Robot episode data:

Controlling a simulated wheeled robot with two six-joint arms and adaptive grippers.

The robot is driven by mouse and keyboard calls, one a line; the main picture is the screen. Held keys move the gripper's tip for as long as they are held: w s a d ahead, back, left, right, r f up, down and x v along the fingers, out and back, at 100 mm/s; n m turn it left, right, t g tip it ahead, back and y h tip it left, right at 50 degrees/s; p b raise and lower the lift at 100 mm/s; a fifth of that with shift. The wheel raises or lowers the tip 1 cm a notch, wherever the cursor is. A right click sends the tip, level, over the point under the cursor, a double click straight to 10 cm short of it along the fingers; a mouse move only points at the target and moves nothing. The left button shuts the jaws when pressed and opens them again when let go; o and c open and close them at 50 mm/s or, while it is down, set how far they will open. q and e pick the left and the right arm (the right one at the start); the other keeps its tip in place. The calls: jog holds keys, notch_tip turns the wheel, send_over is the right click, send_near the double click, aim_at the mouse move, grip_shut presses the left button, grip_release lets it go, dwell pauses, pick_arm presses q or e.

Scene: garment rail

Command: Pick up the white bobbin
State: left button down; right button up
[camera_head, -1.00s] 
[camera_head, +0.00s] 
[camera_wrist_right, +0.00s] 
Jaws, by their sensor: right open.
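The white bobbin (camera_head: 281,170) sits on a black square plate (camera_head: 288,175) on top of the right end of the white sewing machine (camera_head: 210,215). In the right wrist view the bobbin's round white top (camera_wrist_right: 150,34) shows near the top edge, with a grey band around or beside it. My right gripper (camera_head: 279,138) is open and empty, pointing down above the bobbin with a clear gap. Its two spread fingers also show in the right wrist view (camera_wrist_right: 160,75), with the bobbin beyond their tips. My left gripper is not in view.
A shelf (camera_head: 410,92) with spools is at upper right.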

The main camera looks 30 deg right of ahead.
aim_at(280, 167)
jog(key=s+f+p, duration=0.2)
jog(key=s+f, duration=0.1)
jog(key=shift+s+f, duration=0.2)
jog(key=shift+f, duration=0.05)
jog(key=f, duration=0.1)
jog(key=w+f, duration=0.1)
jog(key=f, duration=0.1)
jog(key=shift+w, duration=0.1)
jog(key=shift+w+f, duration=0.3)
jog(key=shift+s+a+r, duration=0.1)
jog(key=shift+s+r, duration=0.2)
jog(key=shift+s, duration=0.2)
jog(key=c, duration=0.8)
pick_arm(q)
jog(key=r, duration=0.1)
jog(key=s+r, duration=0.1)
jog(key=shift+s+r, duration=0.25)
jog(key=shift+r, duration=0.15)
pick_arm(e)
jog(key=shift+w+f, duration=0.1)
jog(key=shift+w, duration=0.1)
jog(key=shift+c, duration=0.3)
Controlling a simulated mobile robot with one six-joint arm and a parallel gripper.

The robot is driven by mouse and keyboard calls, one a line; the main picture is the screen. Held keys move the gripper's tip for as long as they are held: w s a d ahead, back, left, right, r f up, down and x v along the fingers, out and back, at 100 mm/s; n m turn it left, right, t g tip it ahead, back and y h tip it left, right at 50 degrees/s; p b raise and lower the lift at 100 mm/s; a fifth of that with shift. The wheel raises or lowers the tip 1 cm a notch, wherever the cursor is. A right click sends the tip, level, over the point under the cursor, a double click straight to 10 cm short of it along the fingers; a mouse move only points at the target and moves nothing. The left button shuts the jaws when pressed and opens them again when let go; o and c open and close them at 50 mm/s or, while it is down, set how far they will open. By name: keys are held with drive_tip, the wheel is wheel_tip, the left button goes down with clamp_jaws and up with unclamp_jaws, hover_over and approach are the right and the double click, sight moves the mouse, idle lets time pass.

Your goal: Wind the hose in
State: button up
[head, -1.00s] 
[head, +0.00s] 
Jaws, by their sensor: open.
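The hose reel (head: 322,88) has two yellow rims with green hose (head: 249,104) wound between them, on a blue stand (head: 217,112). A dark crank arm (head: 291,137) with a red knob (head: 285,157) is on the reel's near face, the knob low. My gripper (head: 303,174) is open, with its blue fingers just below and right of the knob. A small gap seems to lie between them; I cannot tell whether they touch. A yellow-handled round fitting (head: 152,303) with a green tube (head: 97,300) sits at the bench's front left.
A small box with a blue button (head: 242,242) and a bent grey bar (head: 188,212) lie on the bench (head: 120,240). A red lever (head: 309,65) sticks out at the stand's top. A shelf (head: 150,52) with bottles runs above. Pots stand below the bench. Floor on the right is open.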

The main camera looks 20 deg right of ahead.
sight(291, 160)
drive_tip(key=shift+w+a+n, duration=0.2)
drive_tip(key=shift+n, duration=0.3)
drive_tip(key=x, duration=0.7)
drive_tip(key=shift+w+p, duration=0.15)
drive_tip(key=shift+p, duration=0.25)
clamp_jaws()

YOUR GOAL:
Copy out every line where the word "Controlling" occurs.

REPLY TO THE EXERCISE:
Controlling a simulated wheeled robot with two six-joint arms and adaptive grippers.
Controlling a simulated mobile robot with one six-joint arm and a parallel gripper.

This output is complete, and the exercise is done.